**Goal of the exercise:**
Repeat only the lines from the line containing "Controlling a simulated" through the line containing "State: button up", both included, exactly as they stand.
++++ Recorded data
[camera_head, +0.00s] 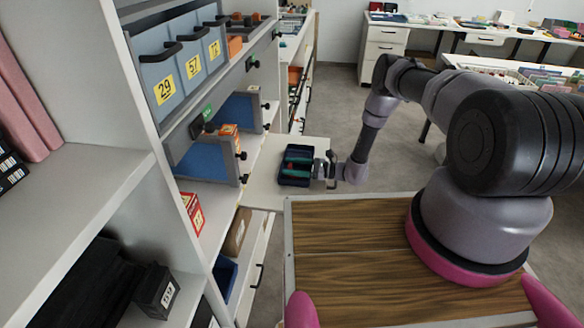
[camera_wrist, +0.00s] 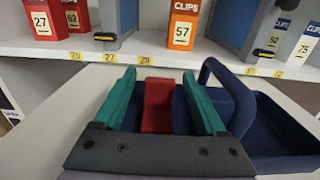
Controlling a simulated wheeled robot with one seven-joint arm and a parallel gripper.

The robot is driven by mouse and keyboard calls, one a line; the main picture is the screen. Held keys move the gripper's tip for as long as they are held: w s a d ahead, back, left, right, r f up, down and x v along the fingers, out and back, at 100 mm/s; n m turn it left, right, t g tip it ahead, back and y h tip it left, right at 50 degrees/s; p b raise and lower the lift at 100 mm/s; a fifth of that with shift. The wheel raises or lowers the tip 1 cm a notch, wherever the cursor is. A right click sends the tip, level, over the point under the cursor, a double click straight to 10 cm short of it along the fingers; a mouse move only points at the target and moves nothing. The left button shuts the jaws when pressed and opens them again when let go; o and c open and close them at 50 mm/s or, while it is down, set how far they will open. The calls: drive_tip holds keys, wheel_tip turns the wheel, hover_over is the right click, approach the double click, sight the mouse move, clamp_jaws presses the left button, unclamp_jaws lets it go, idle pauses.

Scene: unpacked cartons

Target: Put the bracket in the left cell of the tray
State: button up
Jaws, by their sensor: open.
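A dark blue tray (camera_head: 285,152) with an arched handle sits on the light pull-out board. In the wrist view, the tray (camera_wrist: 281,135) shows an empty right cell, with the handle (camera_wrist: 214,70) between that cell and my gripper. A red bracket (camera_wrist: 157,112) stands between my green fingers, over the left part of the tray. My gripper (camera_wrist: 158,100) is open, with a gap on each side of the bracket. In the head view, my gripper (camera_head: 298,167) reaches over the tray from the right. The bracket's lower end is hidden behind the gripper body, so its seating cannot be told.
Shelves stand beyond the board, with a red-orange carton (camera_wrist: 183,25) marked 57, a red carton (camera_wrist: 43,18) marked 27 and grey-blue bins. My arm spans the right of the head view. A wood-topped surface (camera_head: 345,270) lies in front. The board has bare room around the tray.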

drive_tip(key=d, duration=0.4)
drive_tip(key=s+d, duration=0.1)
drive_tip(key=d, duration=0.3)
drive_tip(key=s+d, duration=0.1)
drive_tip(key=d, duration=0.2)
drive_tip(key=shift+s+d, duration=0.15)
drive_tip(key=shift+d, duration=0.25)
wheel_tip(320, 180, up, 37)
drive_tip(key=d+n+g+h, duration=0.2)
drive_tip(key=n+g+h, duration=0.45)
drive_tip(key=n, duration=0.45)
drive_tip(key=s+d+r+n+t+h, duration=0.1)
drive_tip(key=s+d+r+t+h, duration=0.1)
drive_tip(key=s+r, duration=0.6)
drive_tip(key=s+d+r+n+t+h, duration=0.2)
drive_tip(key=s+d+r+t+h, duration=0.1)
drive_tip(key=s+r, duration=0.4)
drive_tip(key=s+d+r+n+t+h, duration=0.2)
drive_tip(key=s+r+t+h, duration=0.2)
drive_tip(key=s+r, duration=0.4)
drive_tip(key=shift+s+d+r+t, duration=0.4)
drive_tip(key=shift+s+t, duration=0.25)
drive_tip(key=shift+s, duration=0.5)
++++++++
**Answer to this problem:**
Controlling a simulated wheeled robot with one seven-joint arm and a parallel gripper.

The robot is driven by mouse and keyboard calls, one a line; the main picture is the screen. Held keys move the gripper's tip for as long as they are held: w s a d ahead, back, left, right, r f up, down and x v along the fingers, out and back, at 100 mm/s; n m turn it left, right, t g tip it ahead, back and y h tip it left, right at 50 degrees/s; p b raise and lower the lift at 100 mm/s; a fifth of that with shift. The wheel raises or lowers the tip 1 cm a notch, wherever the cursor is. A right click sends the tip, level, over the point under the cursor, a double click straight to 10 cm short of it along the fingers; a mouse move only points at the target and moves nothing. The left button shuts the jaws when pressed and opens them again when let go; o and c open and close them at 50 mm/s or, while it is down, set how far they will open. The calls: drive_tip holds keys, wheel_tip turns the wheel, hover_over is the right click, approach the double click, sight the mouse move, clamp_jaws presses the left button, unclamp_jaws lets it go, idle pauses.

Scene: unpacked cartons

Target: Put the bracket in the left cell of the tray
State: button up

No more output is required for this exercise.